§ **DIRECTIONS**
Write out the records beneath this line exactly as they appear, minus any images.

-- start --

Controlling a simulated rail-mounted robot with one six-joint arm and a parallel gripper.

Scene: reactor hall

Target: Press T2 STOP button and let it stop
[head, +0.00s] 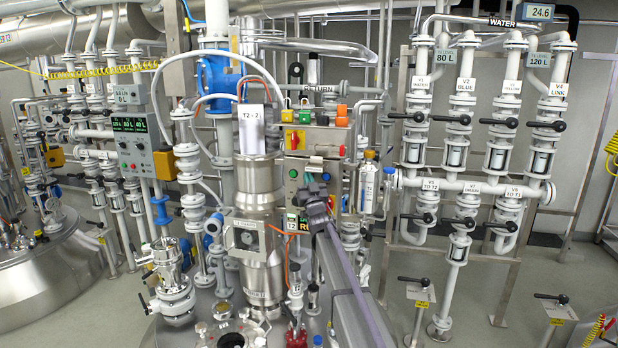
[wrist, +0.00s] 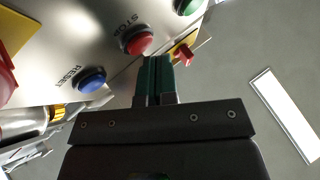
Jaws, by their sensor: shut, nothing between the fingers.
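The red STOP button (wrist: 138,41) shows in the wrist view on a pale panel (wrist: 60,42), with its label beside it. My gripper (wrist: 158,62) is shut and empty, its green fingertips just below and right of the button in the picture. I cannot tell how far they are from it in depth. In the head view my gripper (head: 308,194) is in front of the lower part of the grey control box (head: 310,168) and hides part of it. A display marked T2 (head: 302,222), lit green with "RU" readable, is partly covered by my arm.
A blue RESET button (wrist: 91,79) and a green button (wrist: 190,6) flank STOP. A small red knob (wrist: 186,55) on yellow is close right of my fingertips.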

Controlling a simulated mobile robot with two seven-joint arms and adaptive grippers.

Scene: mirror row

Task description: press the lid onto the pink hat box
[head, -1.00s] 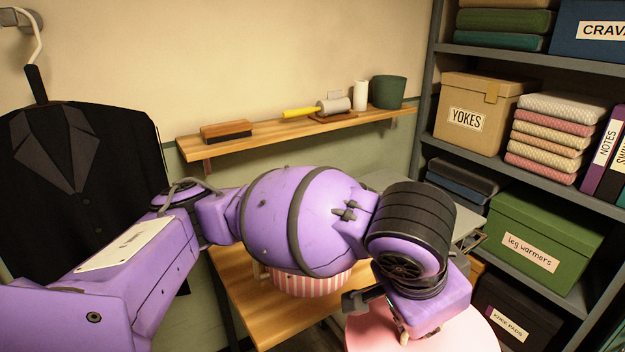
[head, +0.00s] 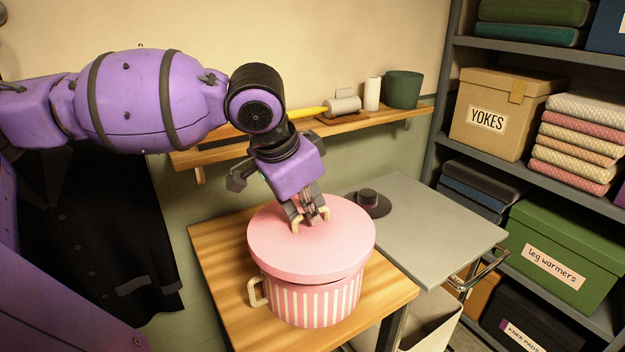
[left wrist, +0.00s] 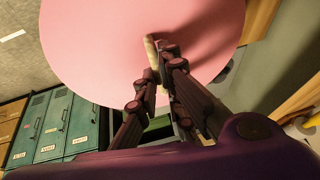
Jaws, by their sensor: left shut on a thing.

-- end --

§ **EXPECTED OUTPUT**
Controlling a simulated rail-mounted robot with one six-joint arm and a parallel gripper.

Scene: reactor hall

Target: Press T2 STOP button and let it stop
[head, +0.00s] 
[wrist, +0.00s] 
Jaws, by their sensor: shut, nothing between the fingers.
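The red STOP button (wrist: 138,41) shows in the wrist view on a pale panel (wrist: 60,42), with its label beside it. My gripper (wrist: 158,62) is shut and empty, its green fingertips just below and right of the button in the picture. I cannot tell how far they are from it in depth. In the head view my gripper (head: 308,194) is in front of the lower part of the grey control box (head: 310,168) and hides part of it. A display marked T2 (head: 302,222), lit green with "RU" readable, is partly covered by my arm.
A blue RESET button (wrist: 91,79) and a green button (wrist: 190,6) flank STOP. A small red knob (wrist: 186,55) on yellow is close right of my fingertips.

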Controlling a simulated mobile robot with two seven-joint arms and adaptive grippers.

Scene: mirror row

Task description: press the lid onto the pink hat box
[head, -1.00s] 
[head, +0.00s] 
[left wrist, +0.00s] 
Jaws, by their sensor: left shut on a thing.

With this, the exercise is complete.